Ma il punto vero è questo: dove si discute questo problema ed altri analoghi? In uno Stato federale? Allora non sarebbero né Renzi né Hollande né la Merkel a discutere, ma un Parlamento europeo, una Presidenza europea e un governo europeo, cioè la Commissione eletta dal Parlamento.
Per l’intanto ci vogliono leggi che diano slancio agli investimenti pubblici e interventi di incentivo a quelli privati. Draghi il suo “bazooka” sulla liquidità, l’acquisto di titoli di Stato, le facilitazioni ai privati, li sta spingendo al massimo. Una parte cospicua del famoso tesoretto che fa diminuire il nostro deficit tra Pil e debito viene dagli interventi di Draghi ed anche il ministro dell’Economia lo ammette. Ma solo l’abbassamento del cuneo fiscale procurerebbe la creazione di nuovi posti di lavoro. Il resto sono chiacchiere.
***
Quanto ai migranti, le voci che sono in grado di parlare al mondo sono due soltanto: quella del presidente Usa, che a questo punto è il capo della sola, unica potenza mondiale. Dunque Barack Obama. L’altro, perfino più di lui, è papa Francesco.
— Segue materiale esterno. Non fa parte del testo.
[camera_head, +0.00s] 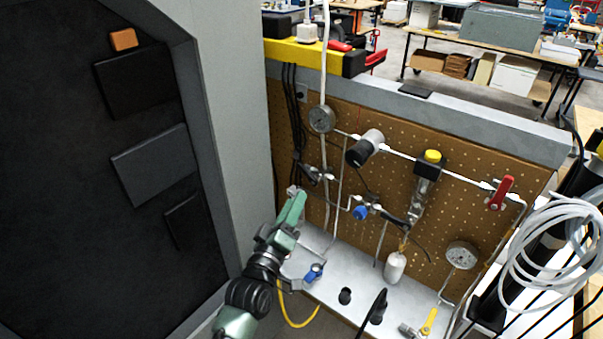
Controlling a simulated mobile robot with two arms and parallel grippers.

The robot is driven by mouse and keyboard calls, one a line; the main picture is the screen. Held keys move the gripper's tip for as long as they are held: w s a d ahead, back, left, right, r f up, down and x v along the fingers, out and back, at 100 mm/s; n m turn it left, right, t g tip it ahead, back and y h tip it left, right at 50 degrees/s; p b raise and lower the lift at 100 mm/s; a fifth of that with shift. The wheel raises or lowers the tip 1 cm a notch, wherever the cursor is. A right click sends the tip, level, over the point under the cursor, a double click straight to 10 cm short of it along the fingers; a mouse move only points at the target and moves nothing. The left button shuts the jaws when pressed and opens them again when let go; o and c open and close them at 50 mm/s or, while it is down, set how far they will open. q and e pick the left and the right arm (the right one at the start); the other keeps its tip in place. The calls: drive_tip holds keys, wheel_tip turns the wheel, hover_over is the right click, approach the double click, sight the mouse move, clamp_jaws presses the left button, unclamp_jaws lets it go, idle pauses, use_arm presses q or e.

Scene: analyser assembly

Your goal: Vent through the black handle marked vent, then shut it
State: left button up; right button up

Il solo modo non di abolire ma di moderare le migrazioni di interi popoli è di educarli civilmente e professionalmente sulle terre dalle quali vogliono andarsene. Bonificare eticamente quelle terre. Trasformare le loro plebi in popoli.
Domenica scorsa scrissi che il mondo aveva bisogno di migliaia e migliaia di angeli custodi, cioè d’un volontariato capace di svolgere quella funzione educativa, protetto dalla sponsorizzazione delle grandi potenze. Il plurale è d’obbligo ma è metaforico: la grande potenza è una sola. Unita a quella d’un Papa come l’attuale, quegli angeli custodi sarebbero l’aiuto del quale il mondo ha bisogno in questo fine d’epoca che stiamo vivendo.
In un messaggio inviato ieri alla Chiesa argentina, Francesco ha parlato d’un fiume di acqua viva che nel suo scorrere irrora uomini, terre, natura e vita. Eraclito aveva scritto “Tutto scorre”. E questa è l’immagine con la quale chiudiamo queste considerazioni.